Copy out the data below as written; omit any images.

DATASET EXTRACT:
§ §

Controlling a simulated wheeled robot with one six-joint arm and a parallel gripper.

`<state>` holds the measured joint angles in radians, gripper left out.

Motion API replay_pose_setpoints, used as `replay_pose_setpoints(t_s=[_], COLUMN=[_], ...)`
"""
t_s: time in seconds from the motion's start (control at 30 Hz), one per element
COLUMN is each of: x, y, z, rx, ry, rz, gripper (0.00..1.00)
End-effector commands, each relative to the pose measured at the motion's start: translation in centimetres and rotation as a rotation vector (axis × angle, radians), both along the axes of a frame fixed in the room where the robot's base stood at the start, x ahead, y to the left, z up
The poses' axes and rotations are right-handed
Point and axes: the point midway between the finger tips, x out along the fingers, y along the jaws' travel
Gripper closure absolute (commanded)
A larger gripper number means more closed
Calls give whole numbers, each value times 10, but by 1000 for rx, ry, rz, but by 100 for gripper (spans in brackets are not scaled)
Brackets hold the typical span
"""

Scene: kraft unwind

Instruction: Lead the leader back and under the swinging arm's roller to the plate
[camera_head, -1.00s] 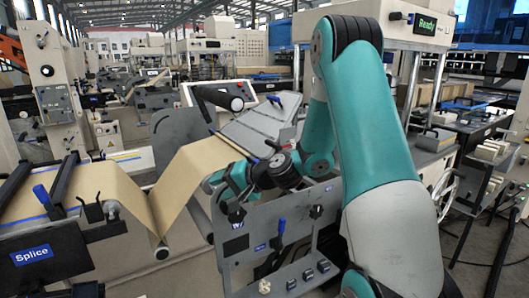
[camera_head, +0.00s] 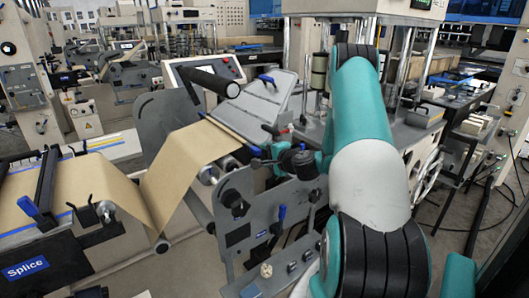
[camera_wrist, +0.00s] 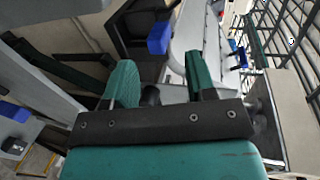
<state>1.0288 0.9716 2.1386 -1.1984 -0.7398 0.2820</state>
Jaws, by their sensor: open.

§ §

COMPLETED TASK:
Controlling a simulated wheeled robot with one six-joint arm and a parallel gripper.

`<state>` holds the measured joint angles in radians, gripper left out.

Motion API replay_pose_setpoints, used as `replay_pose_setpoints(t_s=[_], COLUMN=[_], ...)`
"""
t_s: time in seconds from the motion's start (control at 30 Hz), one per element
COLUMN is each of: x, y, z, rx, ry, rz, gripper (0.00..1.00)
End-effector commands, each relative to the pose measured at the motion's start: translation in centimetres and rotation as a rotation vector (axis × angle, radians), both along the axes of a frame fixed in the room where the robot's base stood at the start, x ahead, y to the left, z up
The poses' axes and rotations are right-handed
Point and axes: the point midway between the finger tips, x out along the fingers, y along the jaws' travel
Gripper closure absolute (commanded)
A larger gripper number means more closed
Calls give whole numbers, each value times 10, but by 1000 for rx, ry, rz, but by 100 for gripper (spans in brackets are not scaled)
Brackets hold the typical span
"""

Scene: kraft unwind

Instruction: Lead the leader back and under the swinging arm's roller to the plate
[camera_head, -1.00s] 
[camera_head, +0.00s] 
[camera_wrist, +0.00s] 
<state>1.0288 0.9716 2.1386 -1.1984 -0.7398 0.2820</state>
Jaws, by their sensor: open.

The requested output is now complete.